The changes arrived with the usual stack of renderings and consultant-speak. City council called it the Curb Management Initiative. Some firm out of Boulder won the contract, the same people who turned parking into a subscription service in Portland and Denver. They painted over the old meters in that aggressive teal color that screams "we hired a branding guy." The new ones look like rejected Terminator props. One of them actually spoke to me last week. Actual robot voice. "Thank you for choosing sustainable mobility."
Sustainable my ass. I watched a guy in Allbirds argue with his phone for six straight minutes because the app wouldn't accept his temporary California plates. Behind him, the line for the Continental stretched past the old South Congress Cafe spot, now a juice bar called Pressed & Worthy. Everybody shifting their weight, staring at screens, paying three bucks every fifteen minutes like it was normal. Used to be you'd pay once, forget about it, and maybe even leave the car overnight if the night got interesting. The worst offense was a parking ticket that fit in your wallet. Now it's a data profile.
I timed it on a recent Saturday. From the moment I killed the engine to the moment the band kicked in: eleven minutes of app nonsense. Enter plate. Verify plate. Watch the map pin jump three feet because the GPS thought I was in the middle of the street. Approve charge. Decline the $2.99 "express renewal" upsell. Get the receipt. Get the second receipt because the first one didn't have the carbon offset icon. All so I could stand in a room that still smells faintly of old beer and wood polish and pretend the Austin in front of me isn't running on someone else's terms.

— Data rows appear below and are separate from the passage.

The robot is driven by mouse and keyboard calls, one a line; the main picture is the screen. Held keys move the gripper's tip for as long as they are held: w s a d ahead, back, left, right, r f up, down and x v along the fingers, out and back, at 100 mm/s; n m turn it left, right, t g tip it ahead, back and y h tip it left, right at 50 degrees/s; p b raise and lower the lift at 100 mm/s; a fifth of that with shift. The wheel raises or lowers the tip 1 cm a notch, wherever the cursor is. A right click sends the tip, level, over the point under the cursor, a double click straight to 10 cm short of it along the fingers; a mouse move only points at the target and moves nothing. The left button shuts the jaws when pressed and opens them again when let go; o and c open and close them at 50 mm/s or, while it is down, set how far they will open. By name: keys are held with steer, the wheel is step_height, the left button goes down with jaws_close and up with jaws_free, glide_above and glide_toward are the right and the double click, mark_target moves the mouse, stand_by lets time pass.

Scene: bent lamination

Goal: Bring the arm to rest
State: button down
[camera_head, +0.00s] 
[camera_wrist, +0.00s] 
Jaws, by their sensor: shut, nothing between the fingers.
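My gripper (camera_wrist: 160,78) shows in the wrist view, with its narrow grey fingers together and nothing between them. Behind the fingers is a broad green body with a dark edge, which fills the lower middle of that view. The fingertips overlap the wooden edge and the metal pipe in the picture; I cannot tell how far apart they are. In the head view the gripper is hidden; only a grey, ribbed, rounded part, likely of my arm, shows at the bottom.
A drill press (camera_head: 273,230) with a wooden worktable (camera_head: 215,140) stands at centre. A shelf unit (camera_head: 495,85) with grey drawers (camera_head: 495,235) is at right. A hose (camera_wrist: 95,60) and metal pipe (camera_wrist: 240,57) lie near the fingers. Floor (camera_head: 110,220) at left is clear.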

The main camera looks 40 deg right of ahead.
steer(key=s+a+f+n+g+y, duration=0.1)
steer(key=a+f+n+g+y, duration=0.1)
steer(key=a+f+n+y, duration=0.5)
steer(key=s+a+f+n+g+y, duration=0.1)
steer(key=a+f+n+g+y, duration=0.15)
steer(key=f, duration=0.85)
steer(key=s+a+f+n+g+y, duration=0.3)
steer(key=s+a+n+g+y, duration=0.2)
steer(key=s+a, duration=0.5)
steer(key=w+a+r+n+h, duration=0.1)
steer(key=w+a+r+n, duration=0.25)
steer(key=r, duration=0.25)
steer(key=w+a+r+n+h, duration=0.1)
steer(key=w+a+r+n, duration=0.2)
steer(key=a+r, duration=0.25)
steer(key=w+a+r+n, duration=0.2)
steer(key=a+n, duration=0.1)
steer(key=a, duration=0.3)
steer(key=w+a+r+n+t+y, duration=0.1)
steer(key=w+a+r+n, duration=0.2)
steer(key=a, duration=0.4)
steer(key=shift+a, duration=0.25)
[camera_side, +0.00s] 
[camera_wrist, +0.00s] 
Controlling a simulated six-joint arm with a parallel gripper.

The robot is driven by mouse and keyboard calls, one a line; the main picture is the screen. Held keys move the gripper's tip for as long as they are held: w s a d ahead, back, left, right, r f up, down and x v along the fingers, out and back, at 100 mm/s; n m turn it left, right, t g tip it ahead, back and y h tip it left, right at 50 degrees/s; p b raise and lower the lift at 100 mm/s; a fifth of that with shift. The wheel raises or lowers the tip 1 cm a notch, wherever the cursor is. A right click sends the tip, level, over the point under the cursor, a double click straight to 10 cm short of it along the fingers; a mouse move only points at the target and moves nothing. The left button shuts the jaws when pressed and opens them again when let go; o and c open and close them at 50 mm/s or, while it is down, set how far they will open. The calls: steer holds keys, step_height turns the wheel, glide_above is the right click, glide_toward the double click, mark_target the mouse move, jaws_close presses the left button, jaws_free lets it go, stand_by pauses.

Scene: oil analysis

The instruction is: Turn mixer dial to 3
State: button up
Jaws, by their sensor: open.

The old meters had personality. Some ran five minutes fast. Some took the quarters but never ticked down if you jiggled the handle just right. We knew which ones. There was a whole oral tradition about it, passed between bartenders and sound guys and the crew that loaded amps at the Saxon. Now the personality is a push notification that says "Welcome back to the neighborhood!" like it grew up here. Like it ever sat on a tailgate at the Continental listening to James McMurtry complain about the rent.
My buddy Chuy still carries a roll of quarters in his glovebox, a reflex from thirty years of Sixth Street gigs. Last week he tried to jam one into the new kiosk anyway, pure muscle memory. The machine made a sound like a disappointed aunt and spat the quarter into the gutter. He just looked at it lying there in a pile of flattened cigarette butts and new e-bike tire tracks. "Pinche robot," he muttered, then pulled out his phone like the rest of us.
They swear it's about fairness. Reduce circling for spots, lower emissions, free up curb space for "activated street frontage." What it really means is the guy who used to drive down from Round Rock for a Tuesday night show now thinks twice. The working musicians loading in at 7pm can't afford to feed the meter every set break. The bars that once packed them in shoulder-to-shoulder are watching people nurse one drink and bolt before the second set. But the app company gets its per-transaction fee, the city gets its kickback, and some consultant in a WeWork somewhere is getting promoted for "increasing utilization 340%."
I eventually got my ninety minutes. The band was good—tight, loud, the kind of country-punk that used to be the soundtrack around here before everything got focus-grouped. During the third song my phone buzzed again. "Your session is expiring soon. Rate your experience?" I gave it one star and typed "feels like a ransom note" in the feedback box. Doubt anybody reads them. The data scientists are probably too busy graphing how many drivers from the 512 area code will pay surge pricing after 10pm.
There's a particular shame in knowing exactly how it used to work and watching the new version unfold anyway. The smell of those old meters after a rain—hot metal and wet concrete—mixed with exhaust from the occasional lowrider and the distant hiss of a broken neon sign. That smell is gone. Now it's just the ozone whiff of touchscreen cleaners and the faint disappointment of middle-aged men deleting another app they never wanted.
I walked back to my car at 11:47 with four minutes to spare. The kiosk had already reset itself, glowing smugly at the next customer. Somewhere in its cloud, my plate number, my payment method, and my one-star tantrum are probably being bundled with everyone else's to create the perfect "curbside persona."
Doris and her crooked golf cart never needed any of that. She just wanted the quarters and for you to move your damn truck if it blocked the hydrant. I miss her. I miss the simple transaction. Most of all I miss the feeling that the city belonged to the people trying to hear some music, not the people selling access to the curb.
The quarters still rattle in my console. I can't bring myself to spend them on anything else. They're relics now, like pay phones and paper setlists and the idea that you could just show up, park, and stay awhile without negotiating with three different companies first.
One star. Would not extend my session again.